§ SET EXERCISE: Read through the records below and copy each line that uses the word "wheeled".
# Start of STORED DATA
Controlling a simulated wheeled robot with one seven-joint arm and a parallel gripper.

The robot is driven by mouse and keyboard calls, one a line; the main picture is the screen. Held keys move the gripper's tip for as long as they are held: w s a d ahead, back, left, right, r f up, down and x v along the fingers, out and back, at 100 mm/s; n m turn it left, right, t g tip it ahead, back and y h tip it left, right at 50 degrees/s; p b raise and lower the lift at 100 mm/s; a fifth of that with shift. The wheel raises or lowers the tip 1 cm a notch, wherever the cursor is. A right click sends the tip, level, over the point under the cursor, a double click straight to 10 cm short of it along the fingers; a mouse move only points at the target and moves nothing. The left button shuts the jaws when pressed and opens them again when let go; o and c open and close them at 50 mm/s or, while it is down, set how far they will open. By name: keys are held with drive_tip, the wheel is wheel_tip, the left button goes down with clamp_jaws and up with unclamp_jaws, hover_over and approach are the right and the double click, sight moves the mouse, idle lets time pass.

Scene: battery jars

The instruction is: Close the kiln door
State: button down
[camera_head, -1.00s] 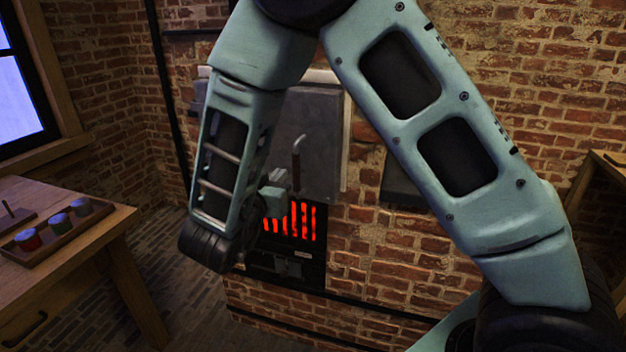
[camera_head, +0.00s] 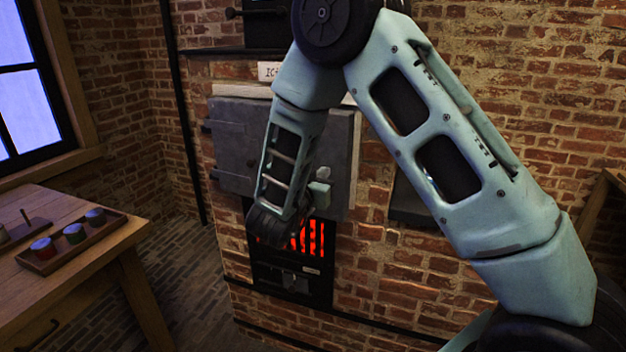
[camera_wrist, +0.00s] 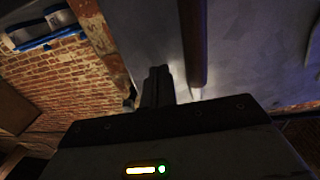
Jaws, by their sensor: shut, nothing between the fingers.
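The kiln door (camera_head: 232,150) is a grey metal panel on the brick kiln, with hinges at its left edge. In the head view it looks nearly flat against the kiln front, but I cannot tell whether it is fully closed. My arm covers its middle and hides its handle there. In the wrist view the grey door (camera_wrist: 245,50) fills the right side, and its brown handle (camera_wrist: 193,45) hangs close beside my fingers. My gripper (camera_wrist: 157,75) is shut and empty, just left of the handle. I cannot tell whether it touches the door.
Below the door is a glowing red grate (camera_head: 312,240). A wooden table (camera_head: 75,285) at left holds a tray (camera_head: 75,258) with several jars. A window is at far left. Floor between table and kiln is clear.

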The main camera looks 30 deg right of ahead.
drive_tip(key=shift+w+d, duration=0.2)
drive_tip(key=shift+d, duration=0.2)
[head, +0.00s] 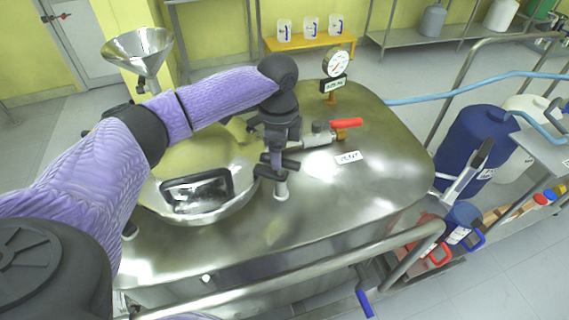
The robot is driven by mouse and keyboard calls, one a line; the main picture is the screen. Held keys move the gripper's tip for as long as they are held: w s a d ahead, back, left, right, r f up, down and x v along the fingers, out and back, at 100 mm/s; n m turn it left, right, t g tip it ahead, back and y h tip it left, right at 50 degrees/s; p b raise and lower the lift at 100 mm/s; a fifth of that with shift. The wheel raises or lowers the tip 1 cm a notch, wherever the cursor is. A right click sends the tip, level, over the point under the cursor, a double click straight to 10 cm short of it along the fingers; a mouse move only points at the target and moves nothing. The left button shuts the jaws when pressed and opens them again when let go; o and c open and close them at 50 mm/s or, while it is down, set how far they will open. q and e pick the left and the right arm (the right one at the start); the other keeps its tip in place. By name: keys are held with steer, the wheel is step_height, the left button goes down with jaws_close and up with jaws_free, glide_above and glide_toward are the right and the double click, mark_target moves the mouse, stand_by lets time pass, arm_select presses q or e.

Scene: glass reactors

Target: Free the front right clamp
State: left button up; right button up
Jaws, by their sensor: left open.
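The steel reactor top (370,190) carries a round domed lid (235,190) with a dark-framed window at the left. A small metal clamp post (281,190) stands at the lid's front right edge. My left gripper (277,168) points down right over this post with its jaws open. The jaws hide the upper part of the clamp, and I cannot tell whether they touch it. My left arm hides the back of the lid and any clamps there. My right gripper is not in view.
A vent valve with a red handle (347,123) and a pressure gauge (337,64) stand close to the right and behind. A steel rail (300,270) runs along the front. A funnel (138,47) stands at the back left. Blue drums (470,145) stand at the right.

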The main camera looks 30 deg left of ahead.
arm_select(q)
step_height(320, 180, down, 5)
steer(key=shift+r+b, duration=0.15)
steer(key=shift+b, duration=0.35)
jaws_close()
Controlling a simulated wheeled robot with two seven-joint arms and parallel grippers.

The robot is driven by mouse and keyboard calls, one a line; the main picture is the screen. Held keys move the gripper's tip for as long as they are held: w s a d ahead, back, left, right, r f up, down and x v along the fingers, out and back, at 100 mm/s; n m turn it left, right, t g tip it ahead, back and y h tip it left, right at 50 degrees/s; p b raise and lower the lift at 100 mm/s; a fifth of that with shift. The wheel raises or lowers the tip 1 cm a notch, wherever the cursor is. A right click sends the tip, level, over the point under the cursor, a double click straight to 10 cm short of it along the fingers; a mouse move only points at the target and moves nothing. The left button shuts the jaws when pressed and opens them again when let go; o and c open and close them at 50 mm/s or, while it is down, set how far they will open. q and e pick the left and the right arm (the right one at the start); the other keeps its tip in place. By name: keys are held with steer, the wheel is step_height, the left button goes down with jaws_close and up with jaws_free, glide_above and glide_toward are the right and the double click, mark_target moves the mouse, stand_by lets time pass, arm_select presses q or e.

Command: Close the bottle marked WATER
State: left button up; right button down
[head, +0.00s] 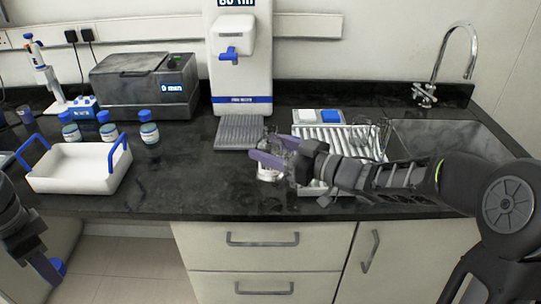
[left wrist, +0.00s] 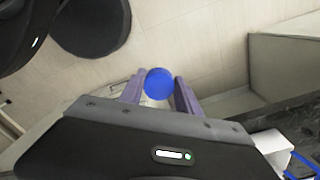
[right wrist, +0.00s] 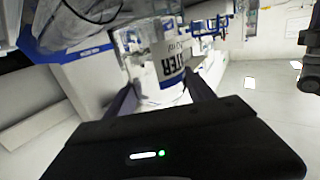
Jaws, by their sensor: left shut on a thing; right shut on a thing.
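In the right wrist view the bottle (right wrist: 165,65) shows a label with the letters "TER". I cannot make out its mouth. My left gripper (head: 52,270) is low at the left, in front of the counter edge. It is shut on a round blue cap (left wrist: 160,83), which also shows in the head view (head: 59,266). Cap and bottle are far apart.
A white tray with blue handles (head: 75,185) stands on the left counter, with several blue-capped bottles (head: 148,130) behind it. A dispenser (head: 240,75) stands at the back middle. A drying rack (head: 335,135) and sink (head: 440,135) are at the right. The counter between tray and right gripper is clear.

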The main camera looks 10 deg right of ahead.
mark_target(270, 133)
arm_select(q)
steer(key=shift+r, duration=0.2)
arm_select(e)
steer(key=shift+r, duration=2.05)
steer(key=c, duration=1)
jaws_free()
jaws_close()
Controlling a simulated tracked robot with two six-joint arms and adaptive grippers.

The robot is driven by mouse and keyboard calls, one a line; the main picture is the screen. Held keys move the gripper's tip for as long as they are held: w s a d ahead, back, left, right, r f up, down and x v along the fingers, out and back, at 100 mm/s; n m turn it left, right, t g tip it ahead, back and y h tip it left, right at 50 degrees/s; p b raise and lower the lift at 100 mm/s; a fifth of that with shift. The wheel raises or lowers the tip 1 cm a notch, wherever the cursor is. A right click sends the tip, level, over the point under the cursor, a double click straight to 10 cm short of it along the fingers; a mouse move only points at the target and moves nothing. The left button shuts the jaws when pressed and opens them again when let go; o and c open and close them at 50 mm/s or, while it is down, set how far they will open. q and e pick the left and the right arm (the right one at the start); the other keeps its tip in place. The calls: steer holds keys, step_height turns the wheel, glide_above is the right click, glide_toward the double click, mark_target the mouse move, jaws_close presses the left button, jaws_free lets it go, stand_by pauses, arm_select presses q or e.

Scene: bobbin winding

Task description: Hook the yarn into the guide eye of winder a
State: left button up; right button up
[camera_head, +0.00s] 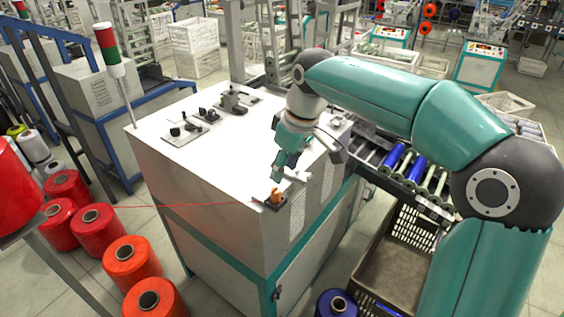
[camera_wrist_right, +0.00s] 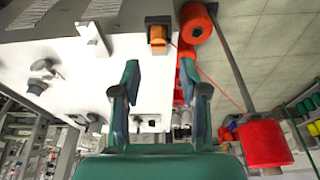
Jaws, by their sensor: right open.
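A thin red yarn (camera_head: 200,204) runs from the left to a small orange piece on a dark base (camera_head: 276,198) at the near corner of the white cabinet top (camera_head: 222,160). In the right wrist view the orange piece (camera_wrist_right: 158,37) is ahead of my fingertips, and the yarn (camera_wrist_right: 222,88) slants from it to a red cone. My right gripper (camera_head: 288,170) is above the cabinet top, just behind the orange piece. Its two fingers (camera_wrist_right: 160,98) are apart with nothing between them. A white bracket (camera_wrist_right: 92,36) stands near the fingers; I cannot tell whether it is the guide eye. My left gripper is out of view.
Several small black-and-grey devices (camera_head: 184,132) stand farther back on the cabinet top. Red and orange cones (camera_head: 132,260) stand on the floor at left. A roller conveyor (camera_head: 436,186) and a dark crate (camera_head: 398,262) are at right. The middle of the top is clear.

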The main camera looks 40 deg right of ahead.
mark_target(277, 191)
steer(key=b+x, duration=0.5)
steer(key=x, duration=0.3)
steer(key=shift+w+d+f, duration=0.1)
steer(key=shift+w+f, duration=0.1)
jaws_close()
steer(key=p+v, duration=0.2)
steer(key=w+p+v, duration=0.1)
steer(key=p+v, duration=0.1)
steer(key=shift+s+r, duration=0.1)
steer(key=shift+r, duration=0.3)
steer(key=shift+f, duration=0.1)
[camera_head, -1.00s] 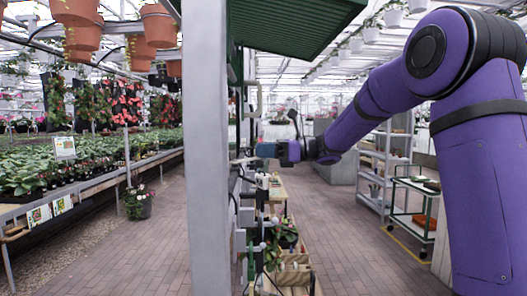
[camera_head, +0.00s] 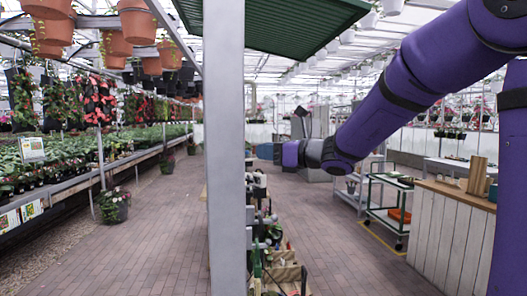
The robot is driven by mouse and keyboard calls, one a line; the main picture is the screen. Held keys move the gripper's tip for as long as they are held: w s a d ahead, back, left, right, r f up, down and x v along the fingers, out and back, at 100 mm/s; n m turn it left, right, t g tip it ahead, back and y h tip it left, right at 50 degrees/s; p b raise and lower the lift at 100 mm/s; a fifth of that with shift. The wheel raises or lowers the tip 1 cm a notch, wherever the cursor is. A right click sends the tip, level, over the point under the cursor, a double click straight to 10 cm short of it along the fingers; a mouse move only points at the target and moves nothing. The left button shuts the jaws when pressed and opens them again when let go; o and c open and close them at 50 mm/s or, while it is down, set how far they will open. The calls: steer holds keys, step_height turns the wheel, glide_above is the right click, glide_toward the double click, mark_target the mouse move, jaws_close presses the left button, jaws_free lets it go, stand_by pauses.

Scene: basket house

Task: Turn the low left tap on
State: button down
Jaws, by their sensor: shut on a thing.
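My gripper (camera_head: 302,123) shows small and dark grey at the end of my purple arm, right of the grey post (camera_head: 224,150). It points upward from the wrist. It is shut on something, but its fingertips are too small to show what. Small pale and dark fittings (camera_head: 257,190) stand in a row close to the right side of the post, below and left of my gripper. I cannot tell which of them, if any, is the low left tap. The post hides part of this area.
Crates (camera_head: 283,273) stand low beside the post. A green-framed cart (camera_head: 385,208) and a wooden counter (camera_head: 450,235) stand at the right. Planting benches (camera_head: 85,185) and a flower pot (camera_head: 114,207) are at the left. The brick floor (camera_head: 345,255) is clear between crates and counter.

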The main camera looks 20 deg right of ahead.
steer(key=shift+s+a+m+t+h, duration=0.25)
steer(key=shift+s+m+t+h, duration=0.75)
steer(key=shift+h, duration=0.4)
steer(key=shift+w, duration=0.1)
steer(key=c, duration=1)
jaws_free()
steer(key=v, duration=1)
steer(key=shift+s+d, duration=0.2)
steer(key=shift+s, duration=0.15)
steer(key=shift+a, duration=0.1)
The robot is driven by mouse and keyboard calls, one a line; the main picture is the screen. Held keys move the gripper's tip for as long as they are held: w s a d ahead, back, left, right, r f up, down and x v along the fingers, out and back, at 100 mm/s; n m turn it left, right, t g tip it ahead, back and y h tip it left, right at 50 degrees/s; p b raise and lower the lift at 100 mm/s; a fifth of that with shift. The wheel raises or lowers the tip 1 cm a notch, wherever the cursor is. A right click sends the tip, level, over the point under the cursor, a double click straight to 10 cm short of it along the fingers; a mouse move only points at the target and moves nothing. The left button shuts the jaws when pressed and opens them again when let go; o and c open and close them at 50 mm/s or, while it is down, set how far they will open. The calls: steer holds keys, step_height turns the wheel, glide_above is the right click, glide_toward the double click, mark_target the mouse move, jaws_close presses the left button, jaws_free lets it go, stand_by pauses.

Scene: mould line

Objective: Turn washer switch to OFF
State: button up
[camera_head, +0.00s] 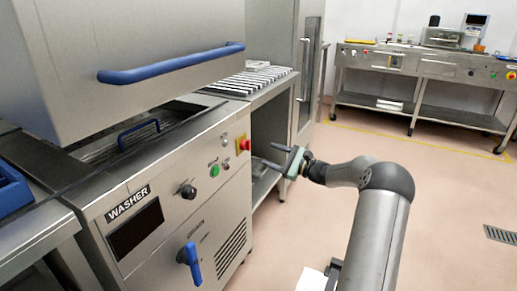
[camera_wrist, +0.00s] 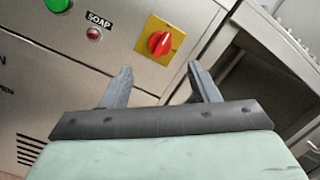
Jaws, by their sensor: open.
# End of STORED DATA
§ CORRECT ANSWER:
Controlling a simulated wheeled robot with one seven-joint arm and a parallel gripper.
Controlling a simulated wheeled robot with two seven-joint arms and parallel grippers.

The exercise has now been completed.